The plate fragments date to about 500 BCE (Before Common Era), and are not the oldest chocolate traces found in Mexico. Beverage vessels found in excavations of Gulf coast sites of the Olmec culture, to the west of the Yucatan, and other sites in Chiapas, to the south, have yielded traces around 1 000 years older.

But it does extend the roots of Mexican cuisine, and the importance of chocolate, further back into the past.

"This indicates that the pre-Hispanic Maya may have eaten foods with cacao sauce, similar to mole," the anthropology institute said in a statement.

Comments
  • delish7564 - 2012-08-03 17:14

    Why should this be a surprise? Nobody eaten chocolate chicken? Yum!!!!

  • keith.roberts.98434 - 2012-08-03 17:14

    Then their civilization collapsed when Cadbury, Nestle and Beacon raised their prices to unaffordable levels.

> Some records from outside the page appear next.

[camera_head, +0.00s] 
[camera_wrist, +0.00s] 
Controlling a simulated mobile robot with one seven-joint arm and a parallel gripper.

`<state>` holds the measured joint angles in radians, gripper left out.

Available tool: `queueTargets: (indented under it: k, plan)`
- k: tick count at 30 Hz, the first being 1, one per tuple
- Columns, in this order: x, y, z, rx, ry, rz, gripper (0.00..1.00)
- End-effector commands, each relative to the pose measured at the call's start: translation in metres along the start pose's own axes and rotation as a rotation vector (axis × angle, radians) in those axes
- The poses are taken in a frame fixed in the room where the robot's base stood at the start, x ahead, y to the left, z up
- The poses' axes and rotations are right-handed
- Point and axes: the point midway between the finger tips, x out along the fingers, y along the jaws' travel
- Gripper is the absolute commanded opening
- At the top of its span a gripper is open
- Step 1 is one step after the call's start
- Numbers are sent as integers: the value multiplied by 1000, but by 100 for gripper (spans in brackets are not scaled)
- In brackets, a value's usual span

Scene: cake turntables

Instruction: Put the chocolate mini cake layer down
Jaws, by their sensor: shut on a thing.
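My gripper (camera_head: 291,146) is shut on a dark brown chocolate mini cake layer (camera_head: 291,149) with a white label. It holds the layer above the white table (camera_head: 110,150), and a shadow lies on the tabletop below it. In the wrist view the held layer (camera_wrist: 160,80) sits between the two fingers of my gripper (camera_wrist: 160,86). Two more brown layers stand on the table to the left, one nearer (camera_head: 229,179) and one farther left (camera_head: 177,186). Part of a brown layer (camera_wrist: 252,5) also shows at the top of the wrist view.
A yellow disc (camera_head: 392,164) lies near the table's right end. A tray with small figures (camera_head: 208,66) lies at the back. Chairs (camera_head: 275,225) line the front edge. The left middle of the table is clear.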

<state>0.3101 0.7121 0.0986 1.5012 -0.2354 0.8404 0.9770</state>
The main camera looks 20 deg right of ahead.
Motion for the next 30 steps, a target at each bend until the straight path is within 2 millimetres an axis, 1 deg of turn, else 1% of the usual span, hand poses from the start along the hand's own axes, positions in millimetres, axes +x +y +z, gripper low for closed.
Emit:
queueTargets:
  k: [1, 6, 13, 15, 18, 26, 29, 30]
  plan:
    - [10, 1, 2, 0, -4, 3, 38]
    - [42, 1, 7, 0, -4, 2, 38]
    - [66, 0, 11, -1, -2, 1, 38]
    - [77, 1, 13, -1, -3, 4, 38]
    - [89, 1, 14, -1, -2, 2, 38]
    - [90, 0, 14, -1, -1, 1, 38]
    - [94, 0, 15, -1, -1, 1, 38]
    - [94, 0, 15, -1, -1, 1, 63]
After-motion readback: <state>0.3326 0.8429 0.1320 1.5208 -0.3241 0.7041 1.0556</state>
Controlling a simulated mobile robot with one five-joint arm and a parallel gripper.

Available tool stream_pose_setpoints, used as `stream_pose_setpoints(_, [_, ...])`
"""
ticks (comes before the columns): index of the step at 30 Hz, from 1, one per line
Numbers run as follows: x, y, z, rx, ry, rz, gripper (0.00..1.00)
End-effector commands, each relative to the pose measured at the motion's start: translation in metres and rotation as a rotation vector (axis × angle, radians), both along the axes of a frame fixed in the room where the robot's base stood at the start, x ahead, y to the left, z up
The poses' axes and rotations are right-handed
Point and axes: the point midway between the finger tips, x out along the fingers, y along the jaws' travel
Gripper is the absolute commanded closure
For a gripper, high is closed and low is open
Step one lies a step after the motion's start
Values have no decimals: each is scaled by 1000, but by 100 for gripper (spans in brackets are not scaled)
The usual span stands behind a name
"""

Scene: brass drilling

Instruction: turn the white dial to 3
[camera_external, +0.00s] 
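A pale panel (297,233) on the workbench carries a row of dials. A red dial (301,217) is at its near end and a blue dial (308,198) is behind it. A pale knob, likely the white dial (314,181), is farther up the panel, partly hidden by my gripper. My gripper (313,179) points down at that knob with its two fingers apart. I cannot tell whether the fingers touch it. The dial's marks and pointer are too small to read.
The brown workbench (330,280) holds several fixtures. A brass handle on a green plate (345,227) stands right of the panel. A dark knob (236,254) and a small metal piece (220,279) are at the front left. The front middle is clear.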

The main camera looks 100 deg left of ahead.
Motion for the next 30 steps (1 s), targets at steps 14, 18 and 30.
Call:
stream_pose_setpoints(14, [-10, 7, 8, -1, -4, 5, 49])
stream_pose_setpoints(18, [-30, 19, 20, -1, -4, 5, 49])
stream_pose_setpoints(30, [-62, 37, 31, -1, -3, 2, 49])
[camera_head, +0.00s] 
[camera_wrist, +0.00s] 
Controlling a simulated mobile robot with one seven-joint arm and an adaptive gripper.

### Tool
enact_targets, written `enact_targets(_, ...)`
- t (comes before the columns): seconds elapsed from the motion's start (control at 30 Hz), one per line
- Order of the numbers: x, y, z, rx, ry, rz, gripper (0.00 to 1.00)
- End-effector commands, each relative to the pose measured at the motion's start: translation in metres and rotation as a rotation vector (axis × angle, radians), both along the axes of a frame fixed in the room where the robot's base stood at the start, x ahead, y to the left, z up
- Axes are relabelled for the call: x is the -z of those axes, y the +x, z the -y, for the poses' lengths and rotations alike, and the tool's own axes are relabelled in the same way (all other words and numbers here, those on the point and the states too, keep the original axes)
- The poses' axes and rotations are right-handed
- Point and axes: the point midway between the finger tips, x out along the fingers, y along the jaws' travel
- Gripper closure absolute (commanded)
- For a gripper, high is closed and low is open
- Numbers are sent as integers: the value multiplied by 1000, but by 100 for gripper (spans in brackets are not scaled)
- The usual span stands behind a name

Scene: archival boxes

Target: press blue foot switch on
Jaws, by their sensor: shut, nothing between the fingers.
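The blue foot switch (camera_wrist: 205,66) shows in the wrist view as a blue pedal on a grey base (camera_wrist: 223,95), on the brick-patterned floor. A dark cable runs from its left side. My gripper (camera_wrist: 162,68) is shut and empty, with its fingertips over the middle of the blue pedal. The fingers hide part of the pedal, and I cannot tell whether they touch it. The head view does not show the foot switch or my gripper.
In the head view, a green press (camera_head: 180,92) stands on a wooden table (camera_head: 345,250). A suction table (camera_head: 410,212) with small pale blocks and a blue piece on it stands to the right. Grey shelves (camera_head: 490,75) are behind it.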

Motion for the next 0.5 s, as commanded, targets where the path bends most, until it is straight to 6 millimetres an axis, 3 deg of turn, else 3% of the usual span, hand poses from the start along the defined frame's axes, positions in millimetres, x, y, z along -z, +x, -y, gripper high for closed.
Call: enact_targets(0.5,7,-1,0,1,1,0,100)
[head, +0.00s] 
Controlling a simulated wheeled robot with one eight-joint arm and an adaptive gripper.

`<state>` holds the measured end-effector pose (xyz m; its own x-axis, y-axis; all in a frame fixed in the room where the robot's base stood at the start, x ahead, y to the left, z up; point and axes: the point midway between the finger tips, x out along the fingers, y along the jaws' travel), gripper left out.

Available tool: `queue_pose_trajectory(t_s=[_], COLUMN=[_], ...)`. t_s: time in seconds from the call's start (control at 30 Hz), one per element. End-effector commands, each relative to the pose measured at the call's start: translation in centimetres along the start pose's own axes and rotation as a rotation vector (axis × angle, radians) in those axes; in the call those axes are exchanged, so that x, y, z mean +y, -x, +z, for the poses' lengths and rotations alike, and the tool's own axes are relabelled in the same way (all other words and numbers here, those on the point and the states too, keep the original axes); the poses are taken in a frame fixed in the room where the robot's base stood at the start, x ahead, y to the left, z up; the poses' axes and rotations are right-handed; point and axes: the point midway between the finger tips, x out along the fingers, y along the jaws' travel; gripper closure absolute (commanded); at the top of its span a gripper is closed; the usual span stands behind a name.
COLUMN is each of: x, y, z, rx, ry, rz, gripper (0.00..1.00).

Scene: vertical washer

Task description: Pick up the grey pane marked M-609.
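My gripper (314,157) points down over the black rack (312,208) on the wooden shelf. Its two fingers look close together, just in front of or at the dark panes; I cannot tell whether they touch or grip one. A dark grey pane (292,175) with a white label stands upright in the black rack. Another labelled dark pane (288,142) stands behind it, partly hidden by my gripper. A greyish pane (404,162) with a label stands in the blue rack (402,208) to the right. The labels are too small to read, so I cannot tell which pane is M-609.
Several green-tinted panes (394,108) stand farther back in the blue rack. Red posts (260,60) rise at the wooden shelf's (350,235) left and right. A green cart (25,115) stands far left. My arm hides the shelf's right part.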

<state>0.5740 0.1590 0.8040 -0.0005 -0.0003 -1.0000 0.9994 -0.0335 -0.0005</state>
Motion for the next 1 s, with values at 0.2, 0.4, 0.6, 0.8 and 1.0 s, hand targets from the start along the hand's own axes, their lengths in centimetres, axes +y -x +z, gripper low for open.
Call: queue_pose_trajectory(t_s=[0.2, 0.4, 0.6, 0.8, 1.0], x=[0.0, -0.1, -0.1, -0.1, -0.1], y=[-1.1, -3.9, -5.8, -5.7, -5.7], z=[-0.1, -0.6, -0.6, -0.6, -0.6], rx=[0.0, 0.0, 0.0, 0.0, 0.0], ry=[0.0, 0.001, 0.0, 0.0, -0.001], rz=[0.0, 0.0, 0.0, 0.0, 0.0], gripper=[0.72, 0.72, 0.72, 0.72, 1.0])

  • veritas.odium.paret - 2012-08-03 17:25

    I wonder how that find must taste.

  • RaveWolf1 - 2012-08-03 19:39

    If there are still traces of chocolate there after thousands of years, that means there are no ants... Time to get my VISA, I'm packing my bags now!!! LOL Q: It has not evaporated yet after all this time...WOW.

      johannes.p.nel - 2012-10-12 12:51

      ja umm dude..microscopic

  • Cavefacio - 2012-08-03 20:45

    So I see this scenario: This Maya mama is having her children over and she has this huge bag of chocolate. So she says: "Wait let me divide this and you all take some home. Make a nice cuppa each and do NOT confuse it with the Gravo as I did yesterday and your dad was very upset as he absolutely HATES chocolate on his food and it did really taste bad and I will NEVER do such a thing again." So she takes some plates as the bowls are dirty on the sink and she divides the chocolate equally. And just after they have brought back the dirty plates as children do, some catastrophe overtakes the place and she has no time to clean the plates. Thus they are preserved for posterity.